- _Do this_:
Exactly repeat the lines starting at the one that holds "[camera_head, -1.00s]" and ending at the one that holds "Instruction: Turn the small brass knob". Both end lines count; leave out everything else.

· · · · · · ·

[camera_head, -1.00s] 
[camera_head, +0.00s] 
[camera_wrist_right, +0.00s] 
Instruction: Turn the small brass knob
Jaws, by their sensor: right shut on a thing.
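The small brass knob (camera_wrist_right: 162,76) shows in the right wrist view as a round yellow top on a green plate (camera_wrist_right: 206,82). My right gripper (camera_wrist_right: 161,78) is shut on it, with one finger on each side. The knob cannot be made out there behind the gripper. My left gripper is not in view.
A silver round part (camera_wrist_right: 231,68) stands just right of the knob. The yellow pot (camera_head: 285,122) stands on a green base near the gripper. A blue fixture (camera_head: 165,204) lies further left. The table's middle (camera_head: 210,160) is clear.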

· · · · · · ·

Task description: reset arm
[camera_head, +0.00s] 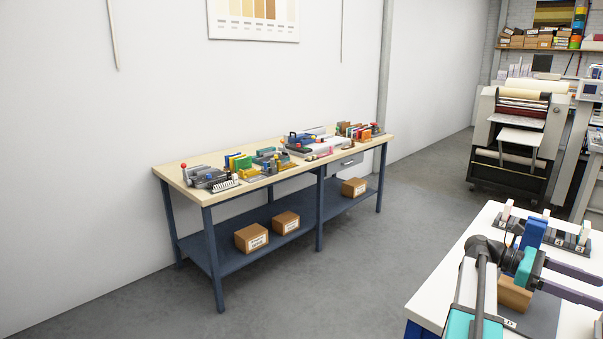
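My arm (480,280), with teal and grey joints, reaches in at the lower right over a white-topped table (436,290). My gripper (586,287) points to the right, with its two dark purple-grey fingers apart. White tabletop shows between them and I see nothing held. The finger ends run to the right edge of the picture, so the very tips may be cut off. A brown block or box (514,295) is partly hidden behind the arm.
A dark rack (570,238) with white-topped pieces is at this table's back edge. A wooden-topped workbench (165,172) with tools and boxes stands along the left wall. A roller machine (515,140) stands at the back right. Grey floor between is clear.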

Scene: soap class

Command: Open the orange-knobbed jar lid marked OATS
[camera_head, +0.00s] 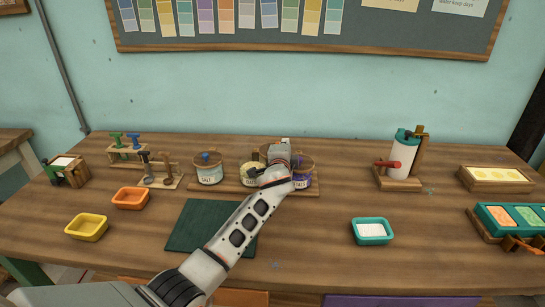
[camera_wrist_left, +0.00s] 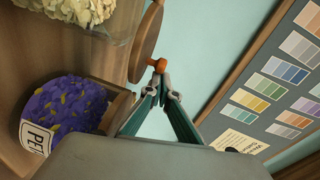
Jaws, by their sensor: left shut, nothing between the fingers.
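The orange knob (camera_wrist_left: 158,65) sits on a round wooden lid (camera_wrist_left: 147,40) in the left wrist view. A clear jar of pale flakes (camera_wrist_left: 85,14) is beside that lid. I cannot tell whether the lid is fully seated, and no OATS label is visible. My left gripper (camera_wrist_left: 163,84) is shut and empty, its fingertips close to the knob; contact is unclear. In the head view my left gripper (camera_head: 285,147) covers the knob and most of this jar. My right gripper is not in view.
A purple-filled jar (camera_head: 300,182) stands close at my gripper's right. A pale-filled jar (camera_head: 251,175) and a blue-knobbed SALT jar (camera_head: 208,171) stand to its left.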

· · · · · · ·

- _The solution_:
[camera_head, -1.00s] 
[camera_head, +0.00s] 
[camera_wrist_right, +0.00s] 
Instruction: Turn the small brass knob

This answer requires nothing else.